As art prices reach dizzying heights, especially in the contemporary art space, California collectors who wish to sell are faced with a capital gains tax approaching 45%. Many sophisticated collectors are familiar with IRC Section 1031 which permits tax-free exchanges of real estate, and are surprised to discover that it is possible to accomplish a tax-free exchange of art under the same section.
Although the availability of IRC Section 1031 for art exchanges is clear, there are some unique issues facing the collector who wishes to take advantage of the section:
- The threshold criterion for effecting a Section 1031 exchange is that the owner must be an investor. An investor is someone who purchases property primarily to make a profit. While virtually every art collector will say that he or she wants to make a profit on the art that he or she purchases, for most collectors, the profit motive is secondary to the intangible benefits of collecting art. It may be possible for the collector to segregate a group of works of art and have those works be treated as investment assets for purposes of IRS Section 1031 exchanges, while maintaining a portion of an art collection as a “collection” that is not eligible for Section 1031 treatment.

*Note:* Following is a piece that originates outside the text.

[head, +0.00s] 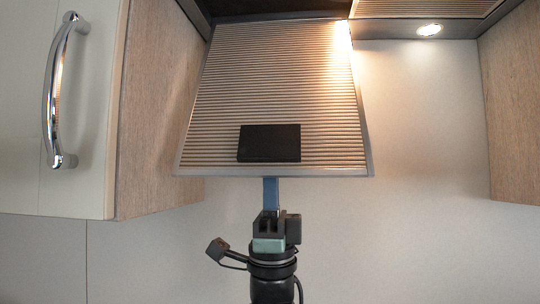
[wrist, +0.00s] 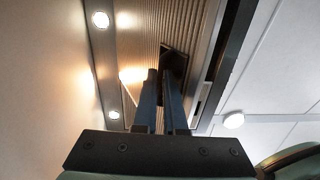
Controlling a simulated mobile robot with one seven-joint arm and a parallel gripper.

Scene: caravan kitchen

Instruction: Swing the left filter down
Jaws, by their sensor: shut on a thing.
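The left filter (head: 275,80) is a ribbed metal panel with a grey frame. In the head view it hangs steeply tilted below the hood, its lower edge free and low. A black rectangular latch (head: 269,143) sits near that edge. My gripper (head: 271,182) comes up from below at the lower edge, and its blue fingertips are hidden behind the panel. In the wrist view my gripper (wrist: 160,75) has its fingers close together at the dark latch (wrist: 174,62), against the ribbed panel (wrist: 188,28). It is shut on the filter at the latch; the exact contact is hidden.
The right filter (head: 425,8) is up in the hood, beside a lit lamp (head: 429,30). A cream cupboard door (head: 95,130) with a chrome handle (head: 56,100) is close on the left. A wooden cabinet side (head: 510,110) stands at the right. The wall between is clear.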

- Another element of a Section 1031 exchange is that the property exchanged must be “like kind.” In the real estate context, virtually any type of real property asset is deemed to be like kind to any other real property asset. For example, raw land can be exchanged for an apartment building or an apartment building can be exchanged for a commercial building. There is very little authority as to what constitutes like kind for works of art. What authority there is suggests that the IRS is not prepared to treat all works of art as like kind. For example, a painting is not like kind to a sculpture. It is not clear whether a watercolor is like kind to an acrylic, or whether a collage in a frame is like kind to a painting in a frame. In a somewhat related area dealing with involuntary conversions under IRC Section 1033, the IRS has taken a fairly narrow view. The standard under IRC Section 1033 is somewhat different than the like kind standard of IRC Section 1031. Under Section 1033, the replacement property must be “similar or related in service or use to the property converted.” Under this standard, the IRS determined in a private letter ruling (PLR 8127089) that works of art in a particular medium cannot be replaced with works of art in any different medium. It is not certain that the IRS will be so restrictive in interpreting IRC Section 1031, but there is a risk that it will be.

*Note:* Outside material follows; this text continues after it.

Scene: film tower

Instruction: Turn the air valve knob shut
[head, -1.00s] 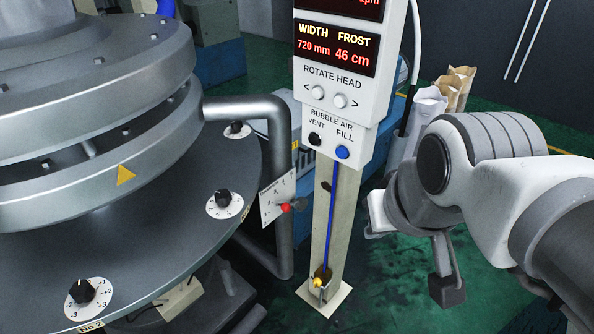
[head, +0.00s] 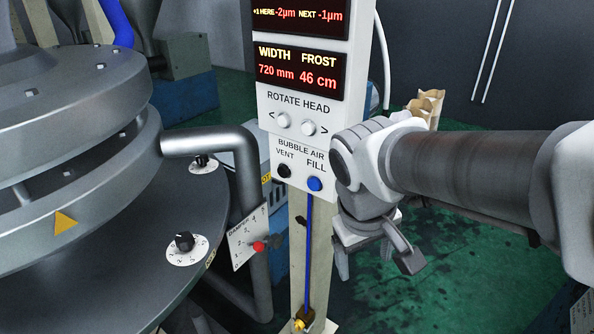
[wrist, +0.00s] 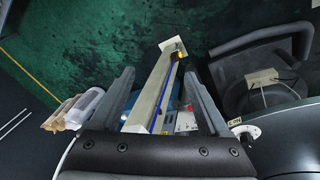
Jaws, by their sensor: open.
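A small yellow knob (head: 299,325), which looks like the air valve, sits low on the pale post (head: 298,245) at the bottom edge of the head view. A blue tube (head: 308,255) runs down the post to it. In the wrist view the yellow knob (wrist: 181,55) shows near the post's foot, beyond my fingertips. My gripper (head: 374,262) is open and empty, pointing down, right of the post and higher than the knob. In the wrist view my gripper's two fingers (wrist: 158,78) spread either side of the post. The knob's turn position is too small to tell.
The control panel (head: 300,102) with its black vent and blue fill buttons stands close beside my arm. A damper plate (head: 246,240) with a red knob and a grey pipe (head: 246,170) lie left of the post. Green floor (head: 440,290) is open at right.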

- A third element of a like kind exchange is that the property that is acquired must be held for investment. If the collector is an investor with respect to the work of art that is given up, it is likely, although by no means certain, that the property that is acquired will be held for investment.
- The last element of a successful 1031 exchange involves the mechanical requirements for the exchange. Generally, the exchange requires a qualified intermediary to hold the proceeds of the sale of the work that is being given up, and to purchase the work that is being acquired. A qualified intermediary is more like an escrow company that is in the business of facilitating tax-free exchanges, but which does not act as a dealer. If the collector receives the proceeds from the sale, the fact that the collector uses the proceeds to purchase art will not satisfy the technical requirements of a Section 1031 exchange. Likewise, an investor who gives a work to a dealer for sale, and then gets a “credit” with the dealer against a subsequent purchase of art, does not qualify for Section 1031 exchange treatment unless the dealer is a qualified intermediary, which is not very common. Depending on the complexity of the transaction, the fees for a qualified intermediary usually are between $750 and $1,500, which is well worth the service that a qualified intermediary provides to make certain that the exchange complies with the various technical requirements.

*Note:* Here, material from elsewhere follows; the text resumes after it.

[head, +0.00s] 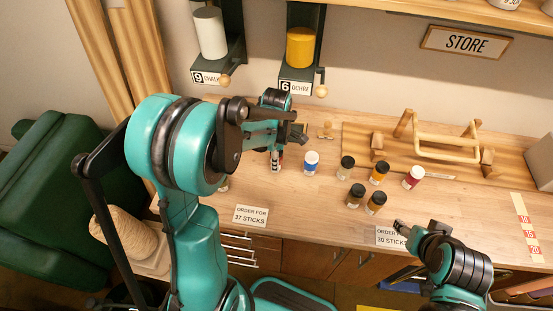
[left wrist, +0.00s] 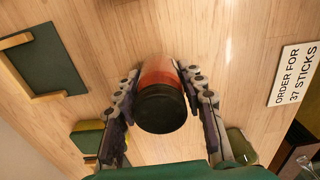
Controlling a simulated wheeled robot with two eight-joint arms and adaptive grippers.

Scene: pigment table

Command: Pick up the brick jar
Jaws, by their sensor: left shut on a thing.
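The brick jar (left wrist: 160,98), with a red-brown body and a black lid, stands between the fingers of my left gripper (left wrist: 156,92) in the left wrist view. Both fingers close on its sides. In the head view my left gripper (head: 277,150) is low over the table, left of the other jars, and mostly hides the jar. I cannot tell whether the jar touches the table. My right gripper (head: 402,229) is at the table's front edge by an order card, away from the jars; its finger state is unclear.
A blue-banded jar (head: 311,163) stands just right of my left gripper. Several more jars, including an orange one (head: 379,173) and a red one (head: 414,177), stand further right. A wooden rack (head: 445,148) is behind them. Dispensers hang above, including ochre (head: 300,48).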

If there is a successful Section 1031 exchange, the basis of the exchanged work carries over to the acquired work. The imposition of income tax is delayed until the acquired work is sold or avoided if the owner dies owning the work, and the estate receives a new income tax basis equal to the work’s fair market value.
While the ability to accomplish a Section 1031 exchange for works of art is usually more challenging than accomplishing an exchange of real estate, the possibility of a successful exchange should not be overlooked if the heavy income tax burden on sales of art is to be postponed or avoided.